### Given material
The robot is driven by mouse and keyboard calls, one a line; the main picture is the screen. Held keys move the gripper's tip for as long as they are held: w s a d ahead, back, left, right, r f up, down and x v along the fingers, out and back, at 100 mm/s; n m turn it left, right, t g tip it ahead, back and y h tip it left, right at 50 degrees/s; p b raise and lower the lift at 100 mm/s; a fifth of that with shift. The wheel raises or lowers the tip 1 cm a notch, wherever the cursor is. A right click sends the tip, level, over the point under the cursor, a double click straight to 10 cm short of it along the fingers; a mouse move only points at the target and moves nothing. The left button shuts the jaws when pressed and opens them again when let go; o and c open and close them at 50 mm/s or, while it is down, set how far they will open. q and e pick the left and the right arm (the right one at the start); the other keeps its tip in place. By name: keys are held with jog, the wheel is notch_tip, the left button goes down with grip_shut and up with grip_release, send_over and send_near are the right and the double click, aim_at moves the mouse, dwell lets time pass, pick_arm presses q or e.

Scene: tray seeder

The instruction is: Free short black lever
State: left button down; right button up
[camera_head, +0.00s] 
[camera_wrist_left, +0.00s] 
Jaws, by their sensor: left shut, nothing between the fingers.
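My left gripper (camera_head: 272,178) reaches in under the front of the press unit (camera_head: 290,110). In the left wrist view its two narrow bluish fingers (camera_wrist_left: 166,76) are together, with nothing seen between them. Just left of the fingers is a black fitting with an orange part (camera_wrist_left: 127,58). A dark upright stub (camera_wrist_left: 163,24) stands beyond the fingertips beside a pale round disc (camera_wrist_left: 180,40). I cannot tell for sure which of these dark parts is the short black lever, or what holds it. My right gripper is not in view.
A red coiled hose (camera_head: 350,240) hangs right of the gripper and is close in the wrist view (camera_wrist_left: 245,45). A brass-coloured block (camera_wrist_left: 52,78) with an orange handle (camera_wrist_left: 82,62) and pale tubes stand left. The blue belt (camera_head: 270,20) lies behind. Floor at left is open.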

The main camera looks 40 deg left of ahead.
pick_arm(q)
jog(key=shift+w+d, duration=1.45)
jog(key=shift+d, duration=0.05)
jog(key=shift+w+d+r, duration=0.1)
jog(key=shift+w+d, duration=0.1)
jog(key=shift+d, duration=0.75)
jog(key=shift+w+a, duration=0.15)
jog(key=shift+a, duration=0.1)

### Problem
Reproduce each line holding the word "down".

### Answer for this exercise
The robot is driven by mouse and keyboard calls, one a line; the main picture is the screen. Held keys move the gripper's tip for as long as they are held: w s a d ahead, back, left, right, r f up, down and x v along the fingers, out and back, at 100 mm/s; n m turn it left, right, t g tip it ahead, back and y h tip it left, right at 50 degrees/s; p b raise and lower the lift at 100 mm/s; a fifth of that with shift. The wheel raises or lowers the tip 1 cm a notch, wherever the cursor is. A right click sends the tip, level, over the point under the cursor, a double click straight to 10 cm short of it along the fingers; a mouse move only points at the target and moves nothing. The left button shuts the jaws when pressed and opens them again when let go; o and c open and close them at 50 mm/s or, while it is down, set how far they will open. q and e pick the left and the right arm (the right one at the start); the other keeps its tip in place. By name: keys are held with jog, the wheel is notch_tip, the left button goes down with grip_shut and up with grip_release, send_over and send_near are the right and the double click, aim_at moves the mouse, dwell lets time pass, pick_arm presses q or e.
State: left button down; right button up

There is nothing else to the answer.